In other words, dumb it down and practice grade inflation for the girls in the class, who are no different from boys, don’t you ever forget.

Next up: Somehow I made my way over to Feminist Theory, a journal published by the supposedly serious Sage Journals, which has this on offer at the moment:

The unruly queer figure’s phallic seductions and the re/production of sexual (in)difference

Corie Hammers

Macalester College, Saint Paul, USA

Abstract

This article interrogates a psychoanalytically inflected strain of anti-social queer theory that in privileging refusal and negation, views as paradigmatic of ‘queerness’ the destructive, annihilative aspects in (queer) sex. In this view, sexuality is a product of the unconscious, thus irreducible to gender, such that gender is irrelevant to (and indeed hinders) understandings of desire. Informed by feminism, which views gender as crucial to any theory on sexuality, I expose that which ‘sexual negation’ masks through this very disavowal – that of gender and the body itself. I argue that subtending the figural representation of queer/ness is a deep-seated, albeit disguised, masculinism that, through negation, works to re-centre and re-virilise (gay) men’s sexual economies. I take up Butler’s lesbian phallus to de-idealise and thus challenge this privileging of the penis operating within this strain of queer – as only phallic sexual economies can, it seems, deliver the very annihilation we (all) seek.

Sage actually wants to charge you $36 for full access to the article if you’re not a subscriber to Feminist Theory. I’m sure they’re getting lots of takers.

I could go on and make this a daily—even hourly—feature, as there is no end to this kind of nonsense in higher ed. But the worst thing you can actually do to these folks is simply quote what they say.

This is all prelude to suggesting that higher education is now so ridiculous that even some people on the left are starting to notice. The story of the week is the article in the left-leaning American Prospect entitled “Academic Drivel Report,” where Occidental College professor Peter Dreier reports having pulled off another Alan Sokal-style hoax:

Six years ago I submitted a paper for a panel, “On the Absence of Absences” that was to be part of an academic conference later that year—in August 2010. Then, and now, I had no idea what the phrase “absence of absences” meant. The description provided by the panel organizers, printed below, did not help. The summary, or abstract of the proposed paper—was pure gibberish, as you can see below. I tried, as best I could within the limits of my own vocabulary, to write something that had many big words but which made no sense whatsoever. I not only wanted to see if I could fool the panel organizers and get my paper accepted, I also wanted to pull the curtain on the absurd pretentions of some segments of academic life. To my astonishment, the two panel organizers—both American sociologists—accepted my proposal and invited me to join them at the annual international conference of the Society for Social Studies of Science to be held that year in Tokyo.

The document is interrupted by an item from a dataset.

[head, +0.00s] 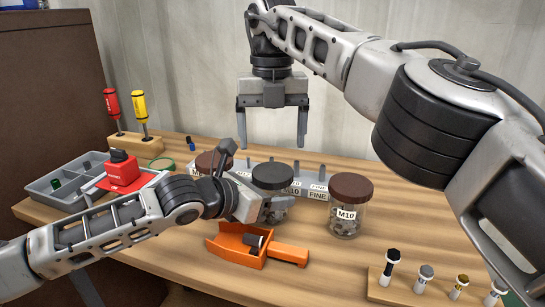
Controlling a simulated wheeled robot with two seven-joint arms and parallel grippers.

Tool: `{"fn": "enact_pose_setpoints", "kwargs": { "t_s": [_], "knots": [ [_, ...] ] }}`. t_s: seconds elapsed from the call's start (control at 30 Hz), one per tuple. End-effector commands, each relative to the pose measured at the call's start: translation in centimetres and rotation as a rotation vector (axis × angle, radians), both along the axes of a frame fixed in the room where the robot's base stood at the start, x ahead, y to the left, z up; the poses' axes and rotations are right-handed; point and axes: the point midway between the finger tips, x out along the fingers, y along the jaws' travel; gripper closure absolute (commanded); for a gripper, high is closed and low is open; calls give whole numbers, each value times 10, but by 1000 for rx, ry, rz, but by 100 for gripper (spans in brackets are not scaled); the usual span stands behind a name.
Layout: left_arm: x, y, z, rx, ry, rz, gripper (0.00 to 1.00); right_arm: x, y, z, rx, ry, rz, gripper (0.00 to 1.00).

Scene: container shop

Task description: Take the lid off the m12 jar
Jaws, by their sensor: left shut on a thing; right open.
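Three glass jars stand in a row on the wooden bench. The middle jar (275,214) has a dark grey lid (272,177) seated on top; its label is hidden from me. My left gripper (266,203) reaches in from the left and is shut on this jar's body, just below the lid. The right jar (346,222) has a brown lid and reads M10. The left jar's brown lid (208,162) shows behind my left wrist; its label is mostly hidden. My right gripper (272,128) is open and empty, pointing down above and behind the middle jar.
An orange scoop tray (235,245) lies in front of the jars. A grey labelled rack (314,185) stands behind them. A bolt stand (420,290) is at front right. A grey bin (68,178), red box (122,171) and two screwdrivers (140,105) are at left.

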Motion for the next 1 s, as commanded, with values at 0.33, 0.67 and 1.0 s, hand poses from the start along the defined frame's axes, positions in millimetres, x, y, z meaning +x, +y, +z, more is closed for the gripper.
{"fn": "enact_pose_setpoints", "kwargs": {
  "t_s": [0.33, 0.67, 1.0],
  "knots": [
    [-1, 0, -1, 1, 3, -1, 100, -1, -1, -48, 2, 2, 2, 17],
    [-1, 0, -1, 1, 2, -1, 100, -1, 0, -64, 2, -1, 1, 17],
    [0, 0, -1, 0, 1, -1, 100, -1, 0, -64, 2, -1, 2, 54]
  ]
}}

There’s much more to the story, and it is worth reading the whole thing, but here’s one key judgment of Dreier’s article:

I also have little patience for the kind of embarrassingly obtuse writing style preferred by many postmodern and allegedly leftist academics that obscures more than it enlightens and is often a clever mask for being intellectually lightweight. Professor Daniel Oppenheimer of Princeton University made a similar point in an article published in the October 2005 issue of Applied Cognitive Psychology entitled, “Consequences of Erudite Vernacular Utilized Irrespective of Necessity: Problems with Using Long Words Needlessly.” The Atlantic in March 2006 summarized Oppenheimer’s point thusly: “Insecure writers tend to reach for the thesaurus.”

Actually most of the deliberately obscure or nonsensical terms in academic papers don’t even appear in a thesaurus.